By 1943, Venezuela was producing nearly 30 million barrels, and the industry had been nationalised, all concessions renegotiated to 50/50 splits with the government. Within another decade however, the establishment of the Organization of Petroleum Exporting Countries (Opec), would change the global dynamic, and although Venezuela was now producing 400 million barrels a year, its oil had a high sulphur content at 3.4 per cent, and is regarded as ‘heavy', or ‘sour’ oil, while the newly discovered Middle Eastern product ‘sweet and light', at 1.4 per cent is far cheaper to produce, process and transport.
By the 1970s, Venezuela’s volatile politics, industry uncertainty and erratic ‘re-nationalisation’ had seen American investment by companies such as Chevron, Exxon and Conoco, fluctuate within the national entity of Petroleos de Venezuela (PDVSA, 1976), and the volatility of the sector caused Oil Minister Juan Perez Alfonso to warn that without political stability, industry investment and social responsibility, “oil will only bring us ruin'. The Venezuelan economy, though, plummeted under the Marxist influence of President Hugo Chavez, who failed to control the economy, corruption and crime, with poverty, rampant inflation, political and media suppression, and even electoral fraud, and under his successor, Nicolas Maduro, there has been no change as inflation is rampant at 59 per cent.
Then, on January 3, President Donald Trump signed off on ‘Operation Absolute Resolve', and the American military took into custody Maduro and his wife, Cilia Flores, now in an undisclosed location in the United States, on charges of narcoterrorism. This may not be legal, may or may not be about oil, or drugs, as it first appeared, but there is an even more likely scenario. It is almost certain that as China and America continue to ‘brawl’ over trade tariffs, patent violations and security, Venezuela has become the ‘meat in the sandwich'.

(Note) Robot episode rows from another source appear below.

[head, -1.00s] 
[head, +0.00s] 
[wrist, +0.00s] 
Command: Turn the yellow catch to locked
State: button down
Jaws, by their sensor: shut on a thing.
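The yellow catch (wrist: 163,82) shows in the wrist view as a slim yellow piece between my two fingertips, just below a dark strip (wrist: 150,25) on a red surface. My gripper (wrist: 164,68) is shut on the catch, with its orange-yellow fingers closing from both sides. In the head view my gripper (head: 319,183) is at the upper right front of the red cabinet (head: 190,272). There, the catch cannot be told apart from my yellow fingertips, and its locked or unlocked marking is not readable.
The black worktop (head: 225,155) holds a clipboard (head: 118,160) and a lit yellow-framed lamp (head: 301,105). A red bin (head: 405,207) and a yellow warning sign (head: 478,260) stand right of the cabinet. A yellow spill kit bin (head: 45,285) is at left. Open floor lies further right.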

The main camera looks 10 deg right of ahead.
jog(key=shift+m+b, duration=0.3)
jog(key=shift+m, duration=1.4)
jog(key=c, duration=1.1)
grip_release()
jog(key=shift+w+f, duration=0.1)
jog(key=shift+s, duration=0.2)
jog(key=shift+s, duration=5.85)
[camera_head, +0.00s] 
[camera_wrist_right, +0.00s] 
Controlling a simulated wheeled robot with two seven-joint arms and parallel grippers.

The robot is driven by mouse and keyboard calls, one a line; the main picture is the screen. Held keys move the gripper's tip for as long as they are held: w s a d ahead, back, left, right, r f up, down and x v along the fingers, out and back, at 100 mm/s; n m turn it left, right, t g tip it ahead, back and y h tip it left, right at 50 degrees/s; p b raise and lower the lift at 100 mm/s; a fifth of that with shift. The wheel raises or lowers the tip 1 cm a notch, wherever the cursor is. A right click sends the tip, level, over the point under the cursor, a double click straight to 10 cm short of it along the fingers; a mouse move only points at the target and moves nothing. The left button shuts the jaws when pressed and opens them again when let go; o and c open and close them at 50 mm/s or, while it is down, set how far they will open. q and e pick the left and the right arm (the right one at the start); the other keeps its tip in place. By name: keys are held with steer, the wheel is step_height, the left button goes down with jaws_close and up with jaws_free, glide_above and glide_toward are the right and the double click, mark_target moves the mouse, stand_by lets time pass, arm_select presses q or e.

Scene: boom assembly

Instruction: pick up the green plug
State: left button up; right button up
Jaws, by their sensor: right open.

President Trump doesn’t want Venezuela’s oil, either for America, or its oil companies, but that would appease ‘big oil’ who have been smarting over Venezuela’s antics for the last 50 years. Instead, he wants to stop China getting it! Currently, China buys half of Venezuela’s oil production, and Trump wants to hit them where they would feel it as payback for China’s recent failure to complete a US Treasury purchase of silver.
Not having a ‘dog in the fight' offers an interesting view of how politics is conducted at the highest level, and we may cynically observe that nothing has changed since we were kids playing in the sandbox, has it? Hopefully, the Venezuelan people will benefit materially, as it’s an abomination that poverty exists in their lives despite living in a resource-rich country. There is unease that it is Maduro’s deputy, Delcy Rodriguez, who has assumed the presidency, and we must fervently hope she offers genuine change.
And just maybe... a few other despots and tyrants will sleep a little more uneasily now, and that couldn’t be a bad thing, could it?